Thursday, January 19, 2006

Deseret News write-up on Margaret Starbird @ Sunstone Symposium

http://deseretnews.com/dn/view/0,1249,600152175,00.html


Mary Magdalene's Role Missing, Speaker Says

By Elaine Jarvik
Deseret Morning News

"There are a lot of people who want to debunk me and send me home," Margaret Starbird announces, standing at the front of a small lecture hall at a downtown Salt Lake Hotel on Wednesday afternoon.
"Not here," calls out a woman from the second row.
"No, not here," Starbird answers. "That's what I like about Salt Lake City."
Her audience are attendees of the annual Sunstone Symposium, the annual meeting dedicated to "independent Mormon thought." This is the symposium's 30th anniversary and the second consecutive year that Starbird has been among the invited presenters.

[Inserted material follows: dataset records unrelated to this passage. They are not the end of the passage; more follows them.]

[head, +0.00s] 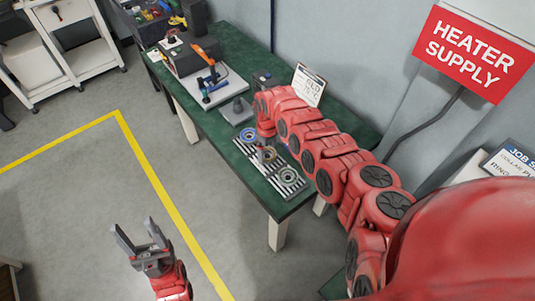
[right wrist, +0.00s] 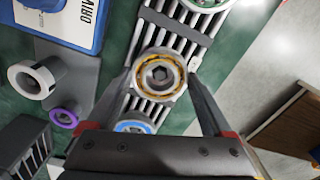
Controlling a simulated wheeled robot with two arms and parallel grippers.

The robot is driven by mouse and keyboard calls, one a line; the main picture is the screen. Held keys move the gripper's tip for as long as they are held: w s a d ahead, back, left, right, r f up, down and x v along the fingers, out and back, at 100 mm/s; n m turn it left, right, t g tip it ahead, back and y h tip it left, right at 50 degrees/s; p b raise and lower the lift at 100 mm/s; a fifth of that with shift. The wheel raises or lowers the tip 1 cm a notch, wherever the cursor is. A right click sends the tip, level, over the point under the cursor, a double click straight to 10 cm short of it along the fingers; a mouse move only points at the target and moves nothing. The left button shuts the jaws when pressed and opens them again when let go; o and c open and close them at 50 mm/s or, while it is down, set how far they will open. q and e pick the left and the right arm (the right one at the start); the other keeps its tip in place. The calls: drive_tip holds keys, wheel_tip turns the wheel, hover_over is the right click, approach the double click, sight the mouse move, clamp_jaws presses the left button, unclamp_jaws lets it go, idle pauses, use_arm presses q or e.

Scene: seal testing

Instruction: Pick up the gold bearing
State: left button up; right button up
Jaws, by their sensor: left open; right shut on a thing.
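The gold bearing (right wrist: 160,60), a grey ring with a gold band and dark centre, is between the fingertips of my right gripper (right wrist: 160,78) in the right wrist view. The gripper is shut on it, at the middle of the slatted rack (right wrist: 182,40). I cannot tell whether the bearing touches the slats. In the head view my right gripper (head: 267,142) points down over the rack (head: 290,187) and partly hides the bearing. My left gripper (head: 140,247) is open and empty above the floor, away from the bench.
A blue-ringed bearing (head: 249,135) and a grey bearing (head: 288,175) sit on the rack on either side. The green bench (head: 225,45) also holds a grey post (head: 237,108), a fixture with an orange handle (head: 206,55) and a standing card (head: 309,85).

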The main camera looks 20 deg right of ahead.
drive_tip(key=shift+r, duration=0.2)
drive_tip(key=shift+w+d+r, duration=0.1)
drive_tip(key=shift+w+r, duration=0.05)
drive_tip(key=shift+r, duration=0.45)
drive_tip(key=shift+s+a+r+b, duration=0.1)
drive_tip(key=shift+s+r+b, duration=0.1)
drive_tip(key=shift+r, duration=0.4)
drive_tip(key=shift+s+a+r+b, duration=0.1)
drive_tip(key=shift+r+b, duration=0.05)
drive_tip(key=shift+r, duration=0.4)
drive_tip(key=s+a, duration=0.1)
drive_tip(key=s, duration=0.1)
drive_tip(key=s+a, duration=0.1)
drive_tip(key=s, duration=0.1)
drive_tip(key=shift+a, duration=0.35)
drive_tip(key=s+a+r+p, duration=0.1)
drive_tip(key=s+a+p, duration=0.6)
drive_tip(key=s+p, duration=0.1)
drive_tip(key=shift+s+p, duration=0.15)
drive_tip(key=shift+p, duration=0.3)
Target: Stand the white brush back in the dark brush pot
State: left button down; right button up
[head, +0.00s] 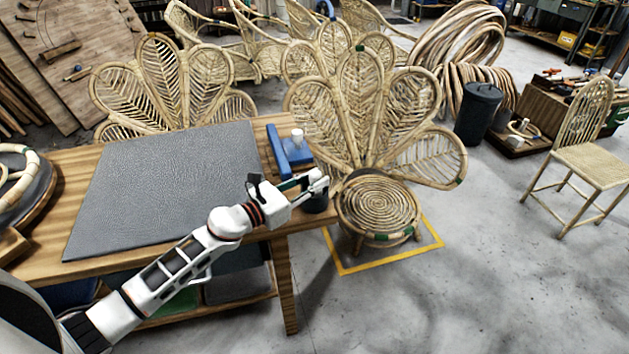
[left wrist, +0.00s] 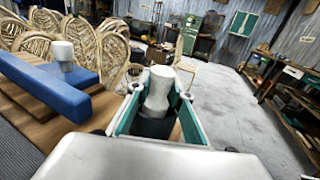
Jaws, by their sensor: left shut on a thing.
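My left gripper (head: 316,182) is shut on the white brush (left wrist: 158,92), at the right edge of the workbench. In the left wrist view the brush is roughly upright between the green-lined fingers. The dark brush pot (head: 316,204) shows just below the gripper in the head view. In the left wrist view the dark pot (left wrist: 150,125) lies directly under the brush. The brush's lower end meets the dark shape there; how deep it sits is hidden by the fingers. My right gripper is not in view.
A blue bar (head: 277,152) and a white cylinder (head: 297,136) are on the bench (head: 265,130) just behind the gripper. A dark grey mat (head: 165,185) covers much of the bench. A rattan peacock chair (head: 378,205) stands close to the right edge.

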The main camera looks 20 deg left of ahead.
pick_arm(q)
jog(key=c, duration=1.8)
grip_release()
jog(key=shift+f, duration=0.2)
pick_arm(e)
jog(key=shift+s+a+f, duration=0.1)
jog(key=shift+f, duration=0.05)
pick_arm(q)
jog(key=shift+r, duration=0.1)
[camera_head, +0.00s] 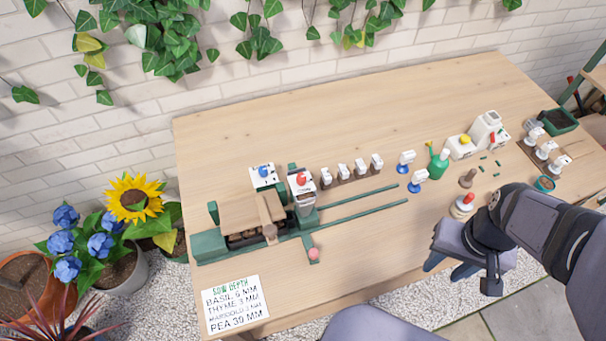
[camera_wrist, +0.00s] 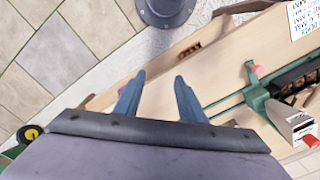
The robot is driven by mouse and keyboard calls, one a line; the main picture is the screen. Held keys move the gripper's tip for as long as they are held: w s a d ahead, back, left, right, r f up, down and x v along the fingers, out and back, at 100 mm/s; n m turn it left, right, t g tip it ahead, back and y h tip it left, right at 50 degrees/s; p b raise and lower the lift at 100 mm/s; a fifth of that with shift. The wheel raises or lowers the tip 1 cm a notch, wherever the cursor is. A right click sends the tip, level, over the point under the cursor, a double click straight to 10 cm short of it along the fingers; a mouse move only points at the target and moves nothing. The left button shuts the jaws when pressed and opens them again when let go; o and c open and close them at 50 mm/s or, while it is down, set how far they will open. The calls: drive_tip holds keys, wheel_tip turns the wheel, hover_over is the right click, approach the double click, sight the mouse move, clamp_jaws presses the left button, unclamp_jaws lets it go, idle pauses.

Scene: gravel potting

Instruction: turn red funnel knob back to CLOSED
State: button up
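The red funnel knob (camera_head: 301,179) sits on the white hopper-like funnel (camera_head: 302,194), beside the green planter rig near the middle of the table. A red part that looks like the same knob shows at the right edge of the wrist view (camera_wrist: 311,141). Its CLOSED marking and exact turn are too small to read. My gripper (camera_head: 448,269) is at the table's front right, well away from the knob. In the wrist view my gripper (camera_wrist: 160,79) has its two blue fingers apart with nothing between them.
A green rig (camera_head: 210,247) with rails and a pink ball handle (camera_head: 313,254) stands around the funnel. A blue knob (camera_head: 263,172) is left of it. Several white-tagged pieces stand behind. A red-topped white item (camera_head: 463,205) is near my arm. Bare table lies between gripper and rig.

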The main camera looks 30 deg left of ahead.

For the second time, Starbird addressed an idea she is convinced of but is also the source of recent worldwide controversy: Jesus was married to Mary Magdalene and had a baby with her, that Mary Magdalene was Christ's disciple and that the Catholic Church has kept this information under wraps for centuries.
The claims have gained worldwide exposure in Dan Brown's mega-seller "The Da Vinci Code." Brown cites Starbird in his bibliography and mentions two of her books — "The Woman with the Alabaster Jar" and "The Goddess and the Gospels" — in the body of the novel. Brown's and Starbird's ideas are also part of a larger debate about the role of women in the early church.
Starbird's conclusions about Mary Magdalene are part of a journey, she says, that began with her own skepticism about these radical ideas. The journey began in 1983, when she was what she describes as a Roman Catholic mother of five who taught Sunday school and a scripture studies class for women. That's when a friend suggested she read a book called "Holy Blood, Holy Grail," a book that postulates Mary Magdalene's role as Christ's bride.
Starbird says the dust jacket was enough to make her shun the book for two years. When she finally read it she says she asked God to help her discern whether the ideas in it were true. If they weren't, she told God, "I'll just burn this book."
She was looking for a sign. So she opened her Bible — to the page that read "New Testament, Revised Version." Revised was the word that jumped out at her. But she wanted to make sure. "I don't understand, Lord," she said, asking for another sign. This time she opened her Bible to a passage that read "Restore my wife, whom I am espoused to."
"Maybe he's talking about your inner bride," a friend suggested. So the friend prayed, too, for a sign. And shortly thereafter, on her hands and knees in her bathroom trying to find a leak in her toilet, the friend saw the name of the toilet manufacturer: Church.
"We didn't know whether to laugh or cry," Starbird remembers. "It was like my words had taken flesh in her bathroom."
Convinced now that this was her life's mission, Starbird enrolled in the Vanderbilt University Divinity School, where she devoted herself to answering four questions: could Jesus have been so human as to be married; if so, when; "how did we lose (Mary Magdalene); and how do we get her back."
Starbird says her research unearthed "mountains of evidence for the sacred union." To those who call her work heresy, she says, "We're not changing the gospel. We're just throwing new light on it. . . . I teach what the church taught in the beginning and then forgot."
Now living in the Seattle area, Starbird devotes her time to traveling around the country spreading the word and to continuing her research. A new book, "Mary Magdalene: Bride in Exile" will be published in November.
The importance of uncovering Mary Magdalene's role as Christ's wife, Starbird says, is that both Christianity and Christians need the "sacred feminine" that Mary provides.
"What we lost when we lost Mary Magdalene," she told her Sunstone audience, "was ecstasy, passion, a relationship with the body and with one another. We are earthen vessels filled with God."
Acknowledging Christ's marriage and Mary Magdalene's role as both a wife and disciple is a way of acknowledging the need for the feminine in both men and women, and in the church itself. "The feminine is a way of knowing and being," whereas the masculine is about "going and doing," she says. "That's why the self is a marriage of both."